Assimilation of remotely sensed vegetation data
Synopsis: The spatial distribution of vegetation tells us something about the availability of soil moisture available to plants. Platforms like Landsat and the MODIS sensor observe vegetation properties in the visible and infrared portion of the electromagnetic spectrum from space at high resolution. These data should help us make better predictions of soil moisture when they are ingested into a hydrologic model that simulate coupled vegetation and soil moisture dynamics.
Researchers: Lejo Flores
Funding sources: US Army Research Office, National Science Foundation
Improving multiscale soil moisture estimation
Synopsis: Soil moisture is an essential hydrologic state variable and many applications, like military trafficability and mobility assessment, depend on accurate and timely predictions of soil moisture. We are using a variety of models and data to improve our ability to predict soil moisture across a large range of scales. One component of this project downscales snowmelt outputs from a coarse-scale snow model to hillslope scales to drive the tRIBS integrated hydrologic model.
Researchers: Reggie Walters, Esther Contreras
Collaborators: Warren Barrash, Rafael Bras, Jim McNamara, John Bradford
Funding sources: US Army Research Office
Retrieving vegetation water content from space
Synopsis: In semiarid environments, water contained in vegetation can be a significant proportion of water storage in the near-surface environment, particularly during the dry summer. It reflects the availability of soil moisture, the health or stress of plants, and is important for wildland fire fuel assessment. Vegetation water content information can improve microwave soil moisture retrievals. To constrain this important land surface parameter, we combine field data collected in Dry Creek Experimental Watershed with Lansat and MODIS data.
Researchers: Ricci Loughridge, Paige LaPorte
Collaborators: Andreas Colliander, Jet Propulsion Laboratory
Funding sources: NASA Idaho Space Grant Constortium
Multi-scale, physically based snow modeling
Synopsis: Up to 60 million people in the Western US and up to 1 billion people globally depend on runoff from snow to supply water. Despite the importance of snow as a water resource and its sensitivity to climate change, accurate knowledge of the spatiotemporal dynamics of mountain snowpacks remain elusive. We are evaluating the snow components of a number of macro-scale snow models contained in the Land Information System (LIS) and developing a physically based, snow mass and energy balance component for tRIBS-VEGGIE.
Researchers: Lejo Flores, Katelyn Watson, Miguel Aguayo
Collaborators: Christa Peters-Lidard, Sujay Kumar, NASA Goddard Space Flight Center, Jim McNamara, Venkataramana Sridhar
Funding sources: NASA Idaho Space Grant Consortium, National Weather Service
Assimilating radar observations for snow storage estimation
Synopsis: In addition to modeling of snow mass and energy balance, attributes of snow can be measured from space. We are particularly interested in using radar instruments in the X- and Ku-bands (consistent with the planned ESA CoReH2O and NASA SCLP satellites) to obtain estimates of snow water equivalent in mountain watersheds. We are developing methods to assimilate these observations into complex models of snow mass and energy balance (see above) to obtain value-added SWE estimates at resolutions of individual hillslopes.

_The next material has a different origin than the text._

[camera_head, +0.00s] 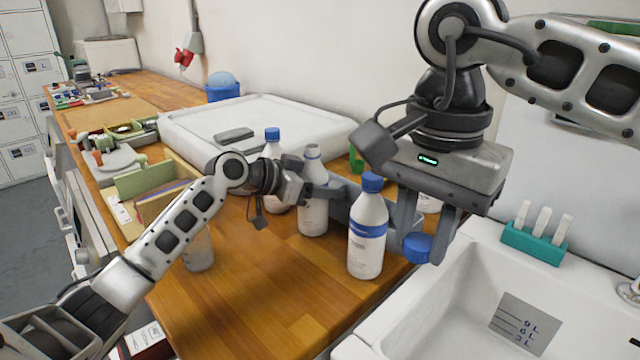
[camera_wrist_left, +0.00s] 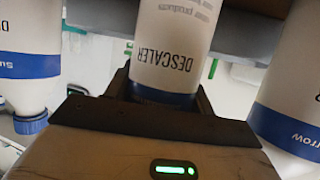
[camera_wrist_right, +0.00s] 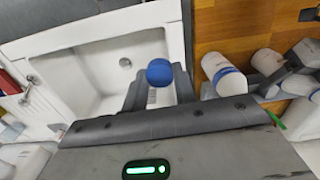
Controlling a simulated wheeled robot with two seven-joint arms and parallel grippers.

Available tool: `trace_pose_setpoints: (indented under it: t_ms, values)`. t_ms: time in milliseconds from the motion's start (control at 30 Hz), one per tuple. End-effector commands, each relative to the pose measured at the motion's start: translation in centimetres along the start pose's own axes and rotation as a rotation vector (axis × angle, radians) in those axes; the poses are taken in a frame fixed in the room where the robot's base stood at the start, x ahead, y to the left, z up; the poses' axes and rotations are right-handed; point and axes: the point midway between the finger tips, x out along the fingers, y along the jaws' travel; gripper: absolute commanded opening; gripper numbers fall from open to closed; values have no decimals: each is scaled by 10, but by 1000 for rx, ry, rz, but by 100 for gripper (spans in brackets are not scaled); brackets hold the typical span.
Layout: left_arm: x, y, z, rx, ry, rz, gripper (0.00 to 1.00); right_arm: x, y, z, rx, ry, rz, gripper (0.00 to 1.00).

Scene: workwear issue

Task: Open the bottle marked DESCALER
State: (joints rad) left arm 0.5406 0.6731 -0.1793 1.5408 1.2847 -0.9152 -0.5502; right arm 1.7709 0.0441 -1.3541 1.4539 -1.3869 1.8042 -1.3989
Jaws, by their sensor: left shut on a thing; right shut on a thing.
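The bottle marked DESCALER (camera_wrist_left: 168,50) stands between the jaws of my left gripper (camera_wrist_left: 160,95), which is shut on it. In the head view this is the middle white bottle (camera_head: 313,218); its neck is bare, with no cap on it. My left gripper (camera_head: 308,192) reaches it from the left. My right gripper (camera_head: 418,235) is shut on a blue cap (camera_head: 417,248), held apart from the bottles near the sink edge. The cap also shows in the right wrist view (camera_wrist_right: 159,72).
A blue-capped bottle (camera_head: 368,245) stands in front, right of the DESCALER; another (camera_head: 272,148) stands behind, to its left. A clear cup (camera_head: 199,252) is near my left arm. A white tray (camera_head: 205,122) lies behind. The sink (camera_head: 450,290) and a green rack (camera_head: 534,243) are right.

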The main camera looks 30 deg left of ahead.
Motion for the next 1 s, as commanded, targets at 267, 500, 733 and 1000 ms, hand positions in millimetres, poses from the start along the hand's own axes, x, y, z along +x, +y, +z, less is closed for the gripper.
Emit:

Researchers: Miguel Aguayo, Katelyn Watson, Austin Hopkins
Collaborators: HP Marshall, Jim McNamara, John Bradford, Kasper van Wijk
Funding sources: NASA EPSCoR
Improving long lead-time forecasts of natural streamflow
Synopsis: In the western US, water resource security depends upon accurate forecasts of streamflow with sufficiently long lead-times (months or longer) to manage water resource infrastructure adaptively. We are developing and testing a number of models to predict streamflow and other key decision-support hydrologic variables by exploiting correlations between streamflow and measures of the intensity of the oceanic and atmospheric drivers of Idaho climate. We are also trying to understand how and when these models fail, and how they may be sensitive to climate change.
Researchers: Mel Kunkel
Funding sources: US Bureau of Reclamation
Stable isotopes to improve hydrologic modeling
Synopsis: The stable isotopes of water in all its phases tell amazing stories about that parcel of water; where it came from, what to meteoric conditions were there, how long it’s been where it was sampled, etc. In our group, we are using stable isotopes to tell us about the hydrology of the Dry Creek Experimental Watershed. Further, we are seeking to use the data collect about the stable isotopes of water we find to inform hydrologic models to improve their predictive performance.
Researchers: Danny Tappa, Kimi Smith
Collaborators: Shawn Benner, Matt Kohn
Funding sources: USGS via Idaho Water Resources Research Institute
Optimizing hydrologic monitoring networks for data assimilation
Synopsis: Hydrologic monitoring networks are the backbone of hydrologic data collection. Increasingly data from hydrologic monitoring networks is being assimilated into complex hydrologic models. But can these networks be designed in a way that maximized the impact of the information delivered to the data assimilation system? In a project for the South Florida Water Management District, we developed a synthetic experiment-based approach to designing monitoring networks to improve the predictions that arise from their hydrologic models.
Researchers: Lejo Flores
Funding sources: South Florida Water Management District